To illustrate this, Rand recalls a childhood experience with a painting of Joan of Arc at the Metropolitan Museum of Art, where he felt compelled to speak to the figure as if she could respond—underscoring the enduring capacity of painting to evoke presence and dialogue, particularly for viewers unmediated by theoretical frameworks. “Even now, whenever I return to the museum, I often see a child standing in front of that painting. That’s probably why it has never been taken down. There’s something about it that continues to speak,” he says. “People need to see that someone believes in an image enough to make it, to spend time with it, to offer it as something to contemplate, to converse with. That’s why we go to museums: everyone who enters a museum is going there to have a conversation with someone.”
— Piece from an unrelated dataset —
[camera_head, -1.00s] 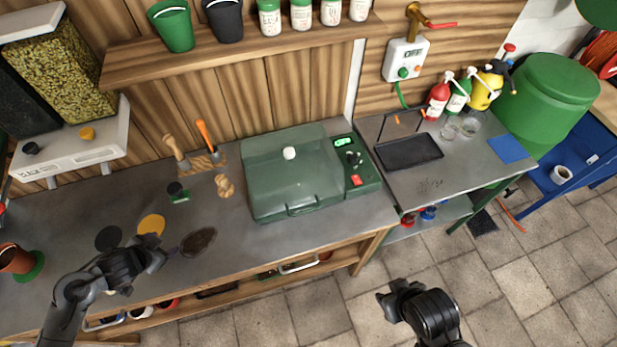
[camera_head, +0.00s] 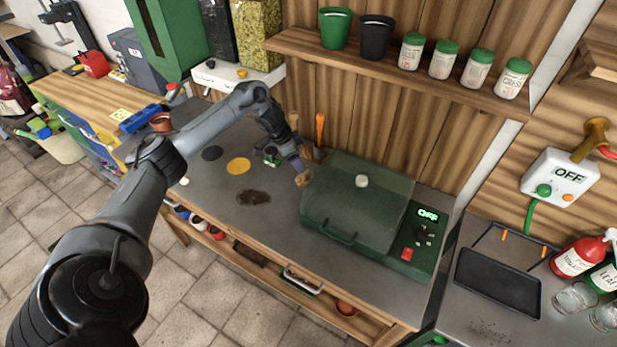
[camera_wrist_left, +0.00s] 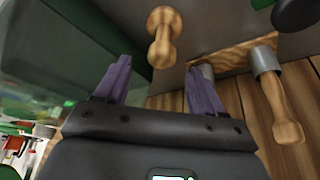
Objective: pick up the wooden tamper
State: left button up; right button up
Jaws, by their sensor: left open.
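The wooden tamper (camera_head: 302,178) stands on the grey worktop, just left of the green lidded machine, partly hidden by my left gripper. In the left wrist view the tamper (camera_wrist_left: 163,38) shows its round end and narrower handle. My left gripper (camera_head: 298,163) reaches down over the worktop at the tamper. In the left wrist view its two purple fingers (camera_wrist_left: 160,72) are apart, with the tamper's handle just ahead of the gap between them. I see no grip on it. My right gripper is not in view.
The green machine (camera_head: 355,205) stands close on the right. Behind the gripper, a wooden rack (camera_wrist_left: 235,60) holds a wood-handled tool (camera_wrist_left: 288,125) and an orange-handled one (camera_head: 319,130). A brown patch (camera_head: 253,197) and a yellow disc (camera_head: 238,165) lie to the left.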

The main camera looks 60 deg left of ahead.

Ultimately, Rand situates painting within a long historical continuum, from prehistoric mark-making to contemporary practice, as the most immediate connection between hand and imagination—and the source of its lasting force. While movements like Pop art and Minimalism challenged the primacy of the artist’s hand, most notably through figures like Andy Warhol, they did so in response to perceived stagnation within earlier traditions. Nevertheless, the disappearance of the hand remains for Rand a critical rupture, underscoring what is uniquely at stake in painting as a human act of imagination and expression, beyond and before the present moment and sensation.
“I teach graduate students, and I review applications every year. I would say that 80 percent of applicants are painters. It never stops, no matter what people say. I lived through the whole ‘painting is dead’ argument—it didn’t work. Painting isn’t dead,” Rand emphasizes. “Children still draw. You can see toddlers with digital devices, yes, but you also see them with crayons, making marks. Kindergarten teachers still give them materials to draw on, to keep them engaged and to express themselves manually. The hand remains essential.”
That desire to make an image by hand may be temporarily overshadowed by other technologies, but Rand does not see it disappearing. “It’s a primordial need. And perhaps we’re only now remembering that art comes from there.”